Nombre d’enfants victimes de ce trafic sont alors vendus (sic) à des propriétaires de grandes plantations de café, cacao, canne à sucre du Nigeria, du Cameroun et de la Côte d’Ivoire … Des dizaines de ces enfants originaires du Togo ont été récemment retrouvés noyés sur les côtes marines gabonaises en 2008, après avoir sombré quelques jours plus tôt avec leurs embarcations de fortune. Des chiffres de l’Organisation Internationale du Travail (OIT) estimaient que 218 millions d’enfants ont dû travailler dont 126 millions dans des emplois dangereux. Pis encore, 5.7 millions de ces êtres fragiles étaient en 2014 assujettis à un travail forcé ou à l’esclavage.
D’autres (les filles en majorité) deviennent des travailleurs de sexe dans les grandes métropoles africaines. Toujours selon l’OIT, ils étaient 1,8 millions à être soumis, en 2013, a la prostitution et à la pornographie. Leur « prix » varie en fonction de leur âge et de leur allure et vont souvent jusqu’à 200.000 F CFA. De l0 à parler d’une nouvelle traite négrière, il n’y a qu’un pas à faire.
Au Togo, le ministère de la Protection sociale semble dépassé par les événements.
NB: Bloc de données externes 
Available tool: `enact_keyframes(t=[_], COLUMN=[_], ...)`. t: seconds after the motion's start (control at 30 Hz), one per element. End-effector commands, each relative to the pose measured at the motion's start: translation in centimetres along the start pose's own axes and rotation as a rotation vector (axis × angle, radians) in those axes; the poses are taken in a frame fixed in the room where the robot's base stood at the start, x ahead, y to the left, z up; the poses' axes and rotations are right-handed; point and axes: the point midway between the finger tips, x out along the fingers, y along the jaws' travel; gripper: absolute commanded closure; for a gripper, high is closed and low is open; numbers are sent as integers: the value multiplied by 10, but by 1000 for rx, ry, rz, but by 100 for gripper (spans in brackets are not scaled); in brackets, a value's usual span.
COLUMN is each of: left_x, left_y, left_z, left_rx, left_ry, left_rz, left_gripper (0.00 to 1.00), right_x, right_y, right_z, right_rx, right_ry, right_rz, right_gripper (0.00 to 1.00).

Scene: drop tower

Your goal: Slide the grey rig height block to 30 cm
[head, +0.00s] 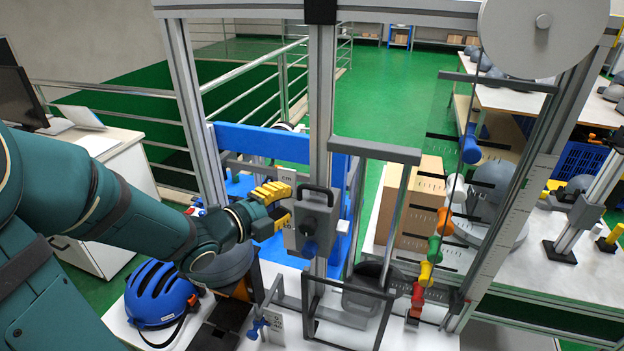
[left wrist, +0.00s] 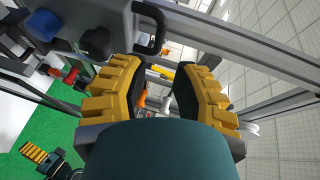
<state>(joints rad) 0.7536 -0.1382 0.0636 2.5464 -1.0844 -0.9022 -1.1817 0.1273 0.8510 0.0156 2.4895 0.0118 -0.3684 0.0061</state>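My left gripper (head: 282,200) is just left of the block, with yellow ribbed fingers. In the left wrist view the fingers (left wrist: 160,75) are spread with nothing gripped, and the block (left wrist: 75,25) and its handle (left wrist: 152,28) lie past the fingertips. A yellow-and-black part resembling my right gripper (left wrist: 40,156) shows small there.
A blue helmet (head: 158,295) lies on the white table at lower left. A large grey disc (head: 545,35) is at upper right. A cardboard box (head: 408,207) and metal frame bars stand behind.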

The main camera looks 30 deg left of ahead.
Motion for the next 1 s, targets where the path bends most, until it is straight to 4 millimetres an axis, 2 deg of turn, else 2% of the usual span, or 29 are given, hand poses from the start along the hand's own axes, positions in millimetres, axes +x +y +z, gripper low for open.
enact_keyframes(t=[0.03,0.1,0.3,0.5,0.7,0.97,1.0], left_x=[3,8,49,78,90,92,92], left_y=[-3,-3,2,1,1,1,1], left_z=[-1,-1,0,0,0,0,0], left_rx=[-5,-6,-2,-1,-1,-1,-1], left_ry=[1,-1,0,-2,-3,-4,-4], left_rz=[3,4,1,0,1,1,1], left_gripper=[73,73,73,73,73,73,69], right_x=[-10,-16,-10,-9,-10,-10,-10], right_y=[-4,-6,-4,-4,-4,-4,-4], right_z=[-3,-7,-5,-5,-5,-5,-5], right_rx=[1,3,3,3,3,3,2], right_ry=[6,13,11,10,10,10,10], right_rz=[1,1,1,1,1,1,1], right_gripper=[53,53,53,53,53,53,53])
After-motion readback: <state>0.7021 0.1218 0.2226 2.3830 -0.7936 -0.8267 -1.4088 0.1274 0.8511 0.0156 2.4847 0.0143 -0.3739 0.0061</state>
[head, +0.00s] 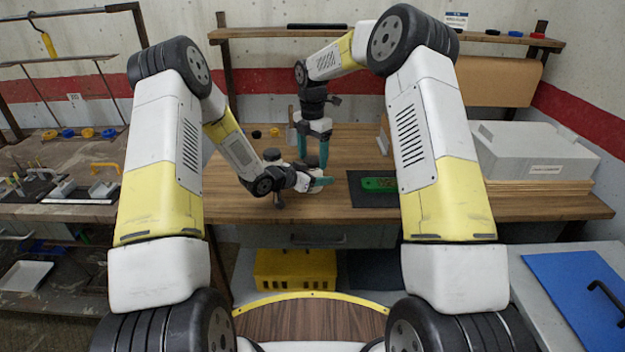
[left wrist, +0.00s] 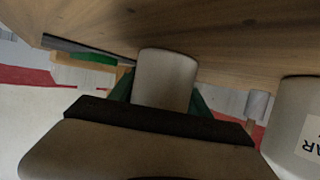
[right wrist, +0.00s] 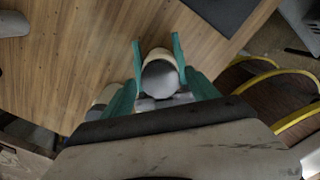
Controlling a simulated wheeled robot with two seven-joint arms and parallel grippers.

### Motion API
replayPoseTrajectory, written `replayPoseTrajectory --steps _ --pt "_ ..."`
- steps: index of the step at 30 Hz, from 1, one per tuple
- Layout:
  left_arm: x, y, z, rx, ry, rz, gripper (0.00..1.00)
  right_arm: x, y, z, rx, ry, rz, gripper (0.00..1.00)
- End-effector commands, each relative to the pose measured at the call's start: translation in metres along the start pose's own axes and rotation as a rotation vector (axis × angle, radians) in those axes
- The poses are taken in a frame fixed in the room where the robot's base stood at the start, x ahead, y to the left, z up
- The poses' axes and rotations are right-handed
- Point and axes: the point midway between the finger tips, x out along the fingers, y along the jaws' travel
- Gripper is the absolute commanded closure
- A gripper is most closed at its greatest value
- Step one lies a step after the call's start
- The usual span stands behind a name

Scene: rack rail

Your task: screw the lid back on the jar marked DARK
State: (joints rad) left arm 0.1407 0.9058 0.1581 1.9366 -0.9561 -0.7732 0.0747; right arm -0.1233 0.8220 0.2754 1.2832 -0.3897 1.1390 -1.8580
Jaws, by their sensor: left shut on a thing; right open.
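My left gripper (head: 322,182) is low over the wooden table, shut on a pale cylinder (left wrist: 165,80) that looks like a jar. Its label side is hidden. Another pale jar (left wrist: 293,130) stands at the right edge of the left wrist view; its cut-off label shows the letters "AR". My right gripper (right wrist: 157,45) is open and points down above the left one. In the right wrist view a cream, round-bodied thing with a grey disc on top (right wrist: 160,78) lies between its teal fingers. I cannot tell whether that disc is a lid.
The wooden table (head: 240,205) has free room at front left. A dark mat (head: 360,198) with a green item (head: 378,184) lies to the right. Small dark discs (head: 256,134) lie at the back. A large grey box (head: 535,150) stands far right; a yellow crate (head: 295,268) is below.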

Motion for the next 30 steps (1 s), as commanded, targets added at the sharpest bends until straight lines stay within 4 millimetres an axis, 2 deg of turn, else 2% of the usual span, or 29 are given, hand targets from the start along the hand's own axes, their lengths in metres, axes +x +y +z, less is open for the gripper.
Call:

Surtout dans les zones rurales. Seules quelques organisations non gouvernementales continuent le combat dans ces régions. Des comités de vigilance ont ainsi été installés dans les milieux les plus touchés par le trafic. Mais les moyens limités et l’absence de volonté politique amenuisent leur pouvoir. «Nous n’avons pas de salaire. En plus, que peut-on contre les gens à qui la faim a occulté la conscience ?», s’interroge Romaric, un jeune du village d’Atchinedi.